Supplied data —
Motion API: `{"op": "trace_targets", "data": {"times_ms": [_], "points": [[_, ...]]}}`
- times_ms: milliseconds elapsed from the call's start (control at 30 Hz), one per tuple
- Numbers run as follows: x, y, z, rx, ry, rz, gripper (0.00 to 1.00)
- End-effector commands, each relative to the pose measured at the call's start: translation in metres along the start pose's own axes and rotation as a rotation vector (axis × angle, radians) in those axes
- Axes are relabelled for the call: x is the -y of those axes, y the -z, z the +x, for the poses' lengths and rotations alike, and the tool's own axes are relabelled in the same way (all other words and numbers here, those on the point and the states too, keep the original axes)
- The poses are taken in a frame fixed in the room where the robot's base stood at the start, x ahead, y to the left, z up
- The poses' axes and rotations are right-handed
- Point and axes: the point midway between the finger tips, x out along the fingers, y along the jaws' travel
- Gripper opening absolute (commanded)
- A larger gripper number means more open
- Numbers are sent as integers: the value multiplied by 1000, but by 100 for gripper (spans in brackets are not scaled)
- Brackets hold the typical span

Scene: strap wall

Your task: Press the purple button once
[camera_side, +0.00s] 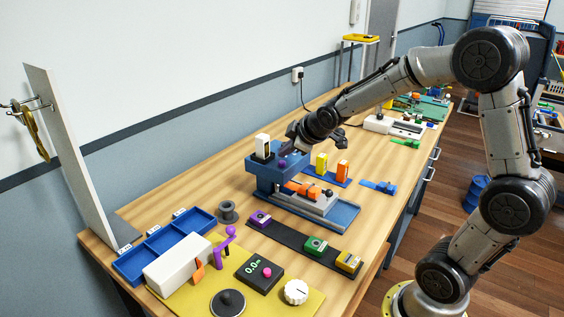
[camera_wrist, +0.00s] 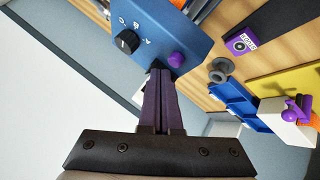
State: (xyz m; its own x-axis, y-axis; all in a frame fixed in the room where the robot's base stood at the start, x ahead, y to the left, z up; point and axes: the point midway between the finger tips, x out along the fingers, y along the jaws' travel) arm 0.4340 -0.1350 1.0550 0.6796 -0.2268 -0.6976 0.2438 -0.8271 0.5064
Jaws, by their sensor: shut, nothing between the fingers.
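The purple button (camera_wrist: 176,60) is a round knob on the blue panel (camera_wrist: 165,20) of a machine, near the panel's edge in the wrist view. In the side view the button (camera_side: 282,163) shows small on the blue machine (camera_side: 268,172). My gripper (camera_wrist: 162,73) is shut and empty, its dark fingers pointing at the panel. Its tips are right beside the button in the wrist view; I cannot tell whether they touch it. In the side view my gripper (camera_side: 290,148) is just above the machine's top, its tips hard to make out.
A black dial (camera_wrist: 127,42) with letters sits beside the button on the panel. A white block (camera_side: 262,146) stands on the machine. A purple box (camera_side: 259,218) lies on a dark strip in front. Yellow and orange blocks (camera_side: 342,170) stand close to the right.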

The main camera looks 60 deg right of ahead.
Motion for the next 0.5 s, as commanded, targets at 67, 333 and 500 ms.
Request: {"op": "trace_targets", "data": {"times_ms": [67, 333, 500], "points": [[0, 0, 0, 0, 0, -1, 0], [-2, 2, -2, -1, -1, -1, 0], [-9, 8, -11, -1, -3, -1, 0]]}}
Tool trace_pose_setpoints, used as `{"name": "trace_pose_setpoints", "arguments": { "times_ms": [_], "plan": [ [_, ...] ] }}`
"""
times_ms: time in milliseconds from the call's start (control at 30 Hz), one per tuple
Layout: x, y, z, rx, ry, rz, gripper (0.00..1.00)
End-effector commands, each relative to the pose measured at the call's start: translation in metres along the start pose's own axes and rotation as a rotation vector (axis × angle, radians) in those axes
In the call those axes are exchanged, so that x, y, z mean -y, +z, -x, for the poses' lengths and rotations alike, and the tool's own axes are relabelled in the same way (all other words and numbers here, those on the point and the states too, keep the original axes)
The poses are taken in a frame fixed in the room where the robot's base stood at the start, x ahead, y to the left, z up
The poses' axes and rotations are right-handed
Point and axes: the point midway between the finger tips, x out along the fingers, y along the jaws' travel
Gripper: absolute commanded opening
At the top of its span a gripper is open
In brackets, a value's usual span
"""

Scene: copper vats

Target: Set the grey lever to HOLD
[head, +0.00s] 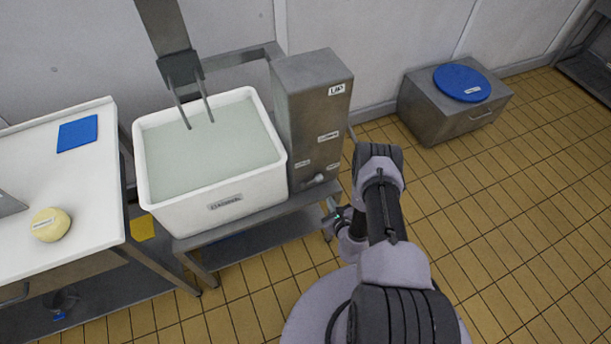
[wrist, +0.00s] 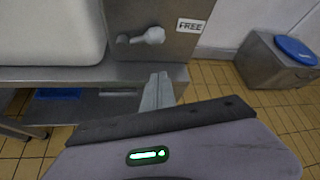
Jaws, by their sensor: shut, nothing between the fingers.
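The grey lever (wrist: 153,36) is on the lower front of a steel cabinet (head: 305,110). In the wrist view its arm runs nearly level from a pivot on the left to a rounded end on the right, towards a label reading FREE (wrist: 190,25). In the head view the lever (head: 319,178) is small, below several labels too small to read; I cannot pick out HOLD. My gripper (wrist: 158,92) is shut and empty, below the lever and apart from it in the picture. In the head view my gripper (head: 333,211) is partly hidden by my arm.
A white vat (head: 225,203) of pale liquid stands left of the cabinet on a steel stand (head: 250,219). The stand's top edge lies just behind my fingers in the wrist view. A low steel box (head: 440,115) with a blue lid stands right. Tiled floor between is clear.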

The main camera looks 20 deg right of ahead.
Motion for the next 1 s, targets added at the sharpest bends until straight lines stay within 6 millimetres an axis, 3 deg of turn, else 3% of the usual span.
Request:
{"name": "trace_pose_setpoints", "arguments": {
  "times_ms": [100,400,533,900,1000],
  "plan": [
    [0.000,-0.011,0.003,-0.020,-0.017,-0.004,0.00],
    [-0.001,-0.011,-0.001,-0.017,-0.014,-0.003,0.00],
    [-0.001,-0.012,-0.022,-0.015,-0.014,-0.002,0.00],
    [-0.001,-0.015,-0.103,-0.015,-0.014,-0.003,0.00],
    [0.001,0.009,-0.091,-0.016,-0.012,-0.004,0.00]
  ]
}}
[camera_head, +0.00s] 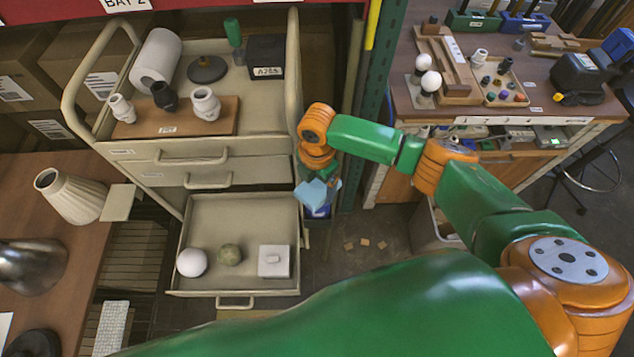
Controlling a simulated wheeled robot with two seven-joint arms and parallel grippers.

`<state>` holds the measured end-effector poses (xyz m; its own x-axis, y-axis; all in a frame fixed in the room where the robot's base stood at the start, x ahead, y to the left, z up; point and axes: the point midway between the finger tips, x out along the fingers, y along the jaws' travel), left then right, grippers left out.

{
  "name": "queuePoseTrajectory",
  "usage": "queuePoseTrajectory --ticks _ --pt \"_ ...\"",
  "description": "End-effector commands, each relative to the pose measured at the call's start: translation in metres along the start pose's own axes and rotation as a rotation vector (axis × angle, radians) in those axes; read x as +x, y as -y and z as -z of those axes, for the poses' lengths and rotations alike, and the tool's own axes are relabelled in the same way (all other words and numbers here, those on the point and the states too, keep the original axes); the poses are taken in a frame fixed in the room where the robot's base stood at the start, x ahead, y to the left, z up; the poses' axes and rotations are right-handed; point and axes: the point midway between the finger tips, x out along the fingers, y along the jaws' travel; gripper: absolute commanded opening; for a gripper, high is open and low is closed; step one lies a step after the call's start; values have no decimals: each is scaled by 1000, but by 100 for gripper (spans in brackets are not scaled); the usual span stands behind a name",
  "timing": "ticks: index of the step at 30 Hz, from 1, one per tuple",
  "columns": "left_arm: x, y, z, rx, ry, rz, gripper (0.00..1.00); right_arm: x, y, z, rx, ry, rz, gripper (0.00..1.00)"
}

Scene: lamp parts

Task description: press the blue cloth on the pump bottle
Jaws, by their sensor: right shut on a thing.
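A light blue cloth (314,193) hangs at the end of my right arm, just right of the cart's open drawer. My right gripper (322,180) is shut on the cloth; its fingertips are small and partly covered by it. A dark blue thing (318,211) shows directly below the cloth, mostly hidden; I cannot tell whether it is the pump bottle or whether the cloth touches it. No pump bottle shows clearly anywhere else. My left gripper is not in view.
A beige cart (215,150) carries a paper roll (156,58), sockets and a black box (266,57). Its open drawer (215,211) holds a white ball, a greenish ball and a white box. A workbench (480,105) stands at the right. Small scraps (365,242) lie on the floor.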

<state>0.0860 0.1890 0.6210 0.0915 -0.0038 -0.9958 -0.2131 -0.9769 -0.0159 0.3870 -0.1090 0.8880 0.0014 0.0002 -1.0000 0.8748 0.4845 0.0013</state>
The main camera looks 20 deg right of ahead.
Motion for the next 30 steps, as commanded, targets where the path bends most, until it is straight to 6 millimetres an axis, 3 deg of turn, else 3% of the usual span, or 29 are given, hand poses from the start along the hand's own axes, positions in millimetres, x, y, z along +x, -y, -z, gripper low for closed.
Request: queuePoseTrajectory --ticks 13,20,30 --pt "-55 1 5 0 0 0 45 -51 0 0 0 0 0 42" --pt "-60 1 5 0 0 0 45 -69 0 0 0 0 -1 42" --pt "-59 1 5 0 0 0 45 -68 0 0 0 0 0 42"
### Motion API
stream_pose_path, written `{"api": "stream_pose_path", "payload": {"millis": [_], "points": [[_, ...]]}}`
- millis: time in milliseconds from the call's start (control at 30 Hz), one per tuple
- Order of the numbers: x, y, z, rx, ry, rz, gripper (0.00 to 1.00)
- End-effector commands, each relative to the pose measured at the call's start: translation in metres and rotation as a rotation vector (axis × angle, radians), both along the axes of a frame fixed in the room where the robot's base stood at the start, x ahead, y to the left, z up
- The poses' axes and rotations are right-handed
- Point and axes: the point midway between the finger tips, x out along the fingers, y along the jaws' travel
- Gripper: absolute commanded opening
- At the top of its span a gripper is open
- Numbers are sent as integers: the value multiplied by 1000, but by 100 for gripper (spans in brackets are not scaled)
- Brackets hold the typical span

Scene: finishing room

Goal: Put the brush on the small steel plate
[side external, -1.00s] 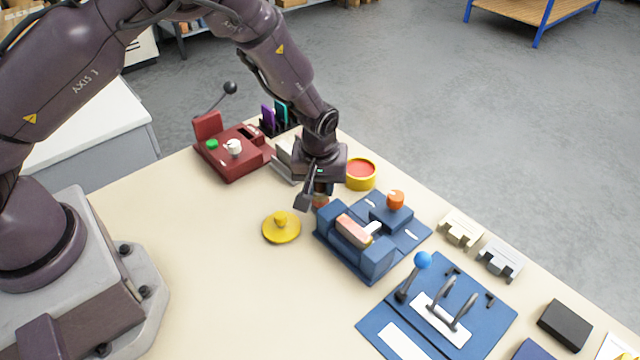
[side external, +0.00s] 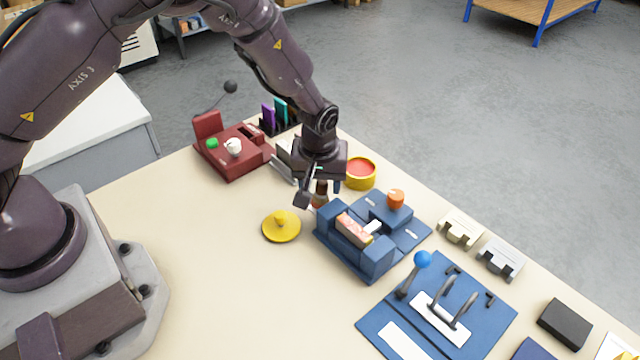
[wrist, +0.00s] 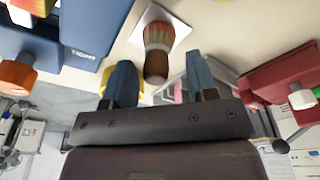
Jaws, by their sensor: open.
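The brush (side external: 320,195) stands below my gripper in the side view, with a dark end up and a reddish-brown part lower down. In the wrist view the brush (wrist: 157,35) stands on a small pale square plate (wrist: 178,27), which appears to be the steel plate. Only a sliver of that plate shows in the side view, beside the brush's foot. My gripper (wrist: 159,62) is open, with its two blue fingers apart on either side of the brush's dark end. I see no finger touching the brush.
A yellow knobbed lid (side external: 282,228) lies left of the brush. A blue vise-like fixture (side external: 355,245) stands close in front. A yellow-rimmed red pot (side external: 361,173) is just behind right, and a dark red machine (side external: 232,153) is behind left. The table's front left is clear.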

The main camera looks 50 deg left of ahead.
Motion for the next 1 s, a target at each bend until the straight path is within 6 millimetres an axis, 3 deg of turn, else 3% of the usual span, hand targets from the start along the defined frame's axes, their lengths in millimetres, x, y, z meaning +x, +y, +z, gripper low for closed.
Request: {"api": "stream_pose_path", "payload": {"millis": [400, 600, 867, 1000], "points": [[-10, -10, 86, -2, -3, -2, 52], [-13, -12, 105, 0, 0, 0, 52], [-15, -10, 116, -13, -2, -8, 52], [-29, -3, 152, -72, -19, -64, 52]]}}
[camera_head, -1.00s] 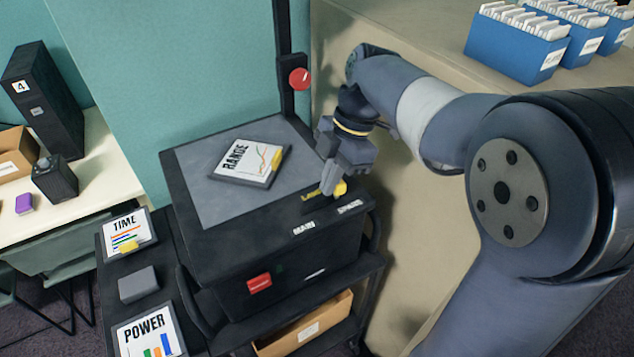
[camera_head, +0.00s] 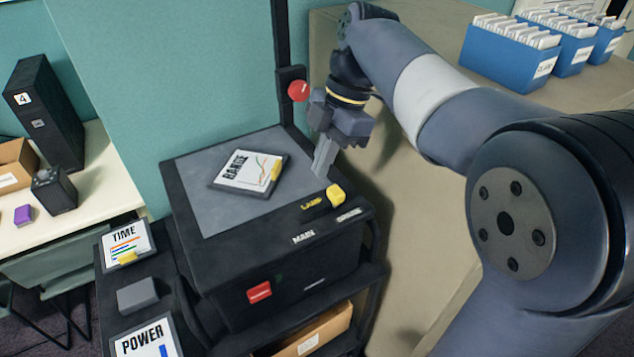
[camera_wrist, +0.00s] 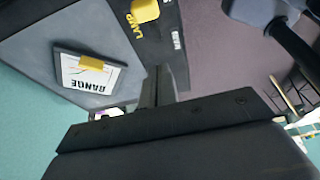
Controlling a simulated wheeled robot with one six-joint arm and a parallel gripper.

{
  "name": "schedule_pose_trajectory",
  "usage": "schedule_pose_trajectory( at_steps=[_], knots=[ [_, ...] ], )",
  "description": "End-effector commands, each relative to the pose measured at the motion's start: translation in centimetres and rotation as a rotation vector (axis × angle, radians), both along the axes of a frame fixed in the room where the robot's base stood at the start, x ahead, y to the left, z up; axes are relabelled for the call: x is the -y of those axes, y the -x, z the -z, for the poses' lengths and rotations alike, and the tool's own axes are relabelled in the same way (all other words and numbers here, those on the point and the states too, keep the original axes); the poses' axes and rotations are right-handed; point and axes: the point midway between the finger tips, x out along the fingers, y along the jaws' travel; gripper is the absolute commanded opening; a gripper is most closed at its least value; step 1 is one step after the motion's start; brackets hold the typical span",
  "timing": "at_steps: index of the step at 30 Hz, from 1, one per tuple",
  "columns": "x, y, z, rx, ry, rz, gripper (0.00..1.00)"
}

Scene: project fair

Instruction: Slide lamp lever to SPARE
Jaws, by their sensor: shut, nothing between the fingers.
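The lamp lever's yellow knob (camera_head: 336,194) stands on the top right of the black projector box (camera_head: 258,215). It sits beside the yellow LAMP label (camera_head: 311,203), at the end nearer the white SPARE label (camera_head: 348,214). The white MAIN label (camera_head: 303,237) is farther left. My gripper (camera_head: 323,164) is shut and empty, just above and behind the knob, apart from it. In the wrist view the knob (camera_wrist: 145,10) shows at the top edge, beyond my shut fingers (camera_wrist: 158,88).
A RANGE card (camera_head: 249,171) lies on the box's grey top. A red knob (camera_head: 298,90) is on the upright post behind. A red switch (camera_head: 260,292) is on the front. TIME (camera_head: 127,244) and POWER (camera_head: 146,338) cards lie on the left shelf. Blue file boxes (camera_head: 510,52) stand back right.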

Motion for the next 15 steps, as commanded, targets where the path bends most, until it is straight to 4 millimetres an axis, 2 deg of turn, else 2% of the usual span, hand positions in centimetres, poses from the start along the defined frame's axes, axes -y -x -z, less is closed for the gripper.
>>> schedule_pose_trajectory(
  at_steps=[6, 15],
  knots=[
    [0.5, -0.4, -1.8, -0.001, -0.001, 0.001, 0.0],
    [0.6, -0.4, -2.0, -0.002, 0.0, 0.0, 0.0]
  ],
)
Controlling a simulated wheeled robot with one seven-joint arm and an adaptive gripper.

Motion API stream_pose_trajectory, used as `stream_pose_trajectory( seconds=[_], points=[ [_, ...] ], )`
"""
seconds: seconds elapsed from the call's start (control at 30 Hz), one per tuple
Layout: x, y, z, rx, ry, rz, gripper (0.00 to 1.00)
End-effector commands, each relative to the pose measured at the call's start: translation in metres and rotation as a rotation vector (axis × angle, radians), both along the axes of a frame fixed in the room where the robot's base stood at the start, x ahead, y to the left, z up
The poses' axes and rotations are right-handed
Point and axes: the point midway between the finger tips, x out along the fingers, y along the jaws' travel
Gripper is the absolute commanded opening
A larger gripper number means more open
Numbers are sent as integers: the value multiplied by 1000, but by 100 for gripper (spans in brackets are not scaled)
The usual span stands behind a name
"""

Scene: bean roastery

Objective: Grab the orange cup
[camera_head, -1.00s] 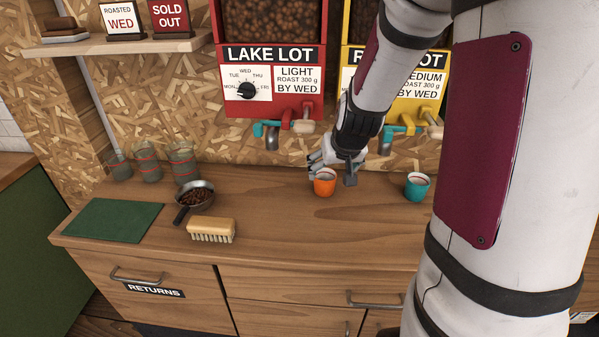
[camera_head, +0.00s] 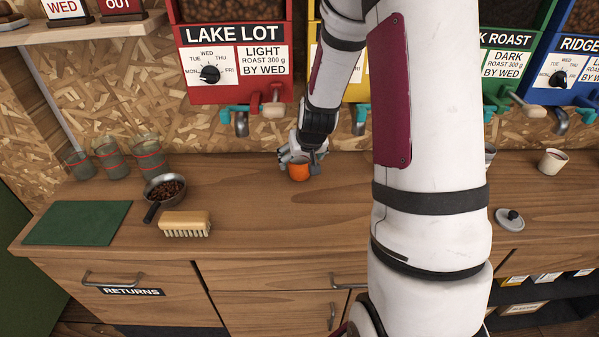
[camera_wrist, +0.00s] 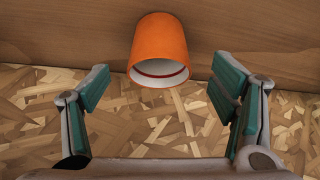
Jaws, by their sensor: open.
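The orange cup (camera_head: 299,173) stands upright on the wooden counter, near the back wall. The two teal-padded fingers of my gripper (camera_wrist: 162,84) are spread apart, one on each side of the cup's rim. A gap shows between each finger and the cup, so neither touches it.
A pan of beans (camera_head: 165,188), a brush (camera_head: 185,224), a green mat (camera_head: 78,223) and several glasses (camera_head: 148,155) are on the left. The red dispenser (camera_head: 236,60) hangs behind. A cream cup (camera_head: 552,161) and a grey lid (camera_head: 510,219) are on the right.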

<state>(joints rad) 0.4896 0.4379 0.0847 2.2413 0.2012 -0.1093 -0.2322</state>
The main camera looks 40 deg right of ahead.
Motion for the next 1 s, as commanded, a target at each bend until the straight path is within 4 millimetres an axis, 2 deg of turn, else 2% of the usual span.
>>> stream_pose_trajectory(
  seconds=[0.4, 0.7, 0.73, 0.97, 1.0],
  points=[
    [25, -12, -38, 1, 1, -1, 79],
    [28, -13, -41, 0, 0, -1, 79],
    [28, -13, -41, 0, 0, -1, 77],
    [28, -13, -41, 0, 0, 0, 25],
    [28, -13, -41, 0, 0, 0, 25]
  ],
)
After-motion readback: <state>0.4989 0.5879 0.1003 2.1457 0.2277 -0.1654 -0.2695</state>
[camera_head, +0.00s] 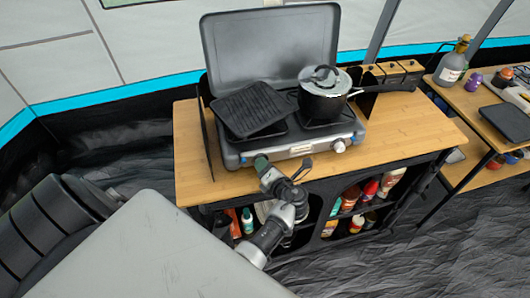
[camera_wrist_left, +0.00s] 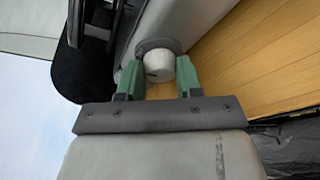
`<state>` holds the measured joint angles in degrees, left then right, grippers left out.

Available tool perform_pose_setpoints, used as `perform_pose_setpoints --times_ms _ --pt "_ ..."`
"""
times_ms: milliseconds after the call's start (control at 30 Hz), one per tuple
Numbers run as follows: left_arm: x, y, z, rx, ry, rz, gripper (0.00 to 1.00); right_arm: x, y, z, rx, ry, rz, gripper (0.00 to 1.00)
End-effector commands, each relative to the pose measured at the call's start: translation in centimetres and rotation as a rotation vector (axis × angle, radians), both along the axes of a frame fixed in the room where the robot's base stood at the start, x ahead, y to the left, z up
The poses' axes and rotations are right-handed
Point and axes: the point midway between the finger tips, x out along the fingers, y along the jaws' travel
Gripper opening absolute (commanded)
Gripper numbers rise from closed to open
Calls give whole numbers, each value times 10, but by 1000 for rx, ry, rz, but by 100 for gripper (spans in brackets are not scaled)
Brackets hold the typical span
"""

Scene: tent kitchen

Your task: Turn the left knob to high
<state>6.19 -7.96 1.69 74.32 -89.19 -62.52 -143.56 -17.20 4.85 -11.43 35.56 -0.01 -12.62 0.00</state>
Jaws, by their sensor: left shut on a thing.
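The two-burner camping stove (camera_head: 318,150) stands on the wooden counter with its grey lid raised. In the left wrist view, the left knob (camera_wrist_left: 159,68) is a pale round knob on a dark collar. It sits between the green fingertips of my left gripper (camera_wrist_left: 158,75), which is shut on it. In the head view my left gripper (camera_head: 262,162) is at the left part of the stove's front panel and hides the left knob. The right knob (camera_head: 340,146) shows uncovered on the same panel. My right gripper is not in view.
A black griddle pan (camera_head: 252,108) lies over the left burner. A lidded pot (camera_head: 323,104) stands on the right burner. Shelves under the counter hold bottles (camera_head: 370,190). A grey table (camera_head: 150,255) fills the lower left. Bare counter (camera_head: 410,127) lies right of the stove.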

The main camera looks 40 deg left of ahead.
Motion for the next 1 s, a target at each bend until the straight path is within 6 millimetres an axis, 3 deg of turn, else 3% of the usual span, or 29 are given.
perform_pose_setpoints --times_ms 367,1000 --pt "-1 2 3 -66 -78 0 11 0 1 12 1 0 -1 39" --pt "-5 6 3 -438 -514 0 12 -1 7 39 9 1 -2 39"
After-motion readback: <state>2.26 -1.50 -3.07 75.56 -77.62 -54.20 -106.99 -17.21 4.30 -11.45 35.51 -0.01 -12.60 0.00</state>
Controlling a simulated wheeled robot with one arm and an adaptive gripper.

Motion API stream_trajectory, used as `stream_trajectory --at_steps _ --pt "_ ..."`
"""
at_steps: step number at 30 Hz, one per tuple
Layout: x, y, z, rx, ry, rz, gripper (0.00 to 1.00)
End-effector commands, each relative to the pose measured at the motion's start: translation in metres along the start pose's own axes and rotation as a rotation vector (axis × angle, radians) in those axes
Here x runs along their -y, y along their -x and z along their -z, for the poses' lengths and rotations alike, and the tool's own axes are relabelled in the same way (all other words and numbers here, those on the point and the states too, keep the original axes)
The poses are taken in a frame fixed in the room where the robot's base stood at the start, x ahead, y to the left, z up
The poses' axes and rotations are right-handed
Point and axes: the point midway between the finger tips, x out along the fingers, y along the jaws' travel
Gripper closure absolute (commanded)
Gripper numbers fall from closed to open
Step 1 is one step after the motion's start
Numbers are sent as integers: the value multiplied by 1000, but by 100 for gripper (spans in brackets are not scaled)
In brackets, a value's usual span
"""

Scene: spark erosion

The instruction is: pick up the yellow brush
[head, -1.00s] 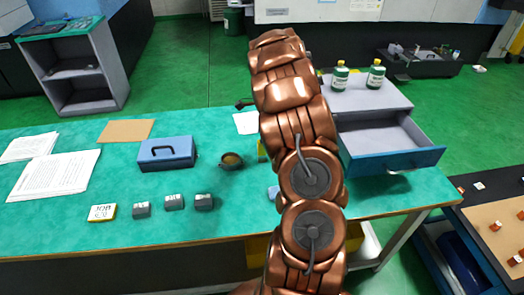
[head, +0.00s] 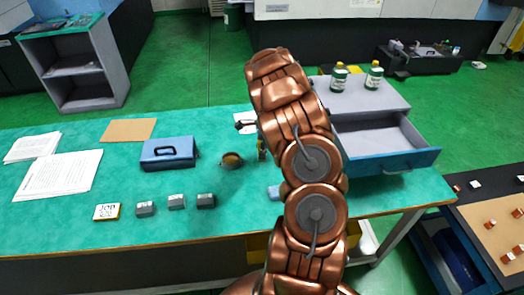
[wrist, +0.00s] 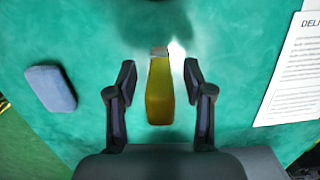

Your instructions —
Copy all lines from the listing that contain "bends".

Response for this exercise —
Motion for the next 1 s, targets added at the sharpest bends until straight lines stay within 6 millimetres an axis, 3 deg of turn, else 3% of the usual span.
Motion for the next 30 steps, as commanded, targets where the path bends most, until it is straight to 6 millimetres an axis, 3 deg of turn, else 3% of the usual span, or 29 are given, hand poses from the start along the hand's own axes, positions in millimetres, x, y, z along +x, -y, -z, gripper low for closed.
Motion for the next 15 steps, as commanded, targets where the path bends most, until it is straight to 4 millimetres an axis, 2 deg of turn, else 2% of the usual span, hand positions in centimetres, poses from the start along the defined frame's axes, axes -y -x -z, less is closed for the gripper.

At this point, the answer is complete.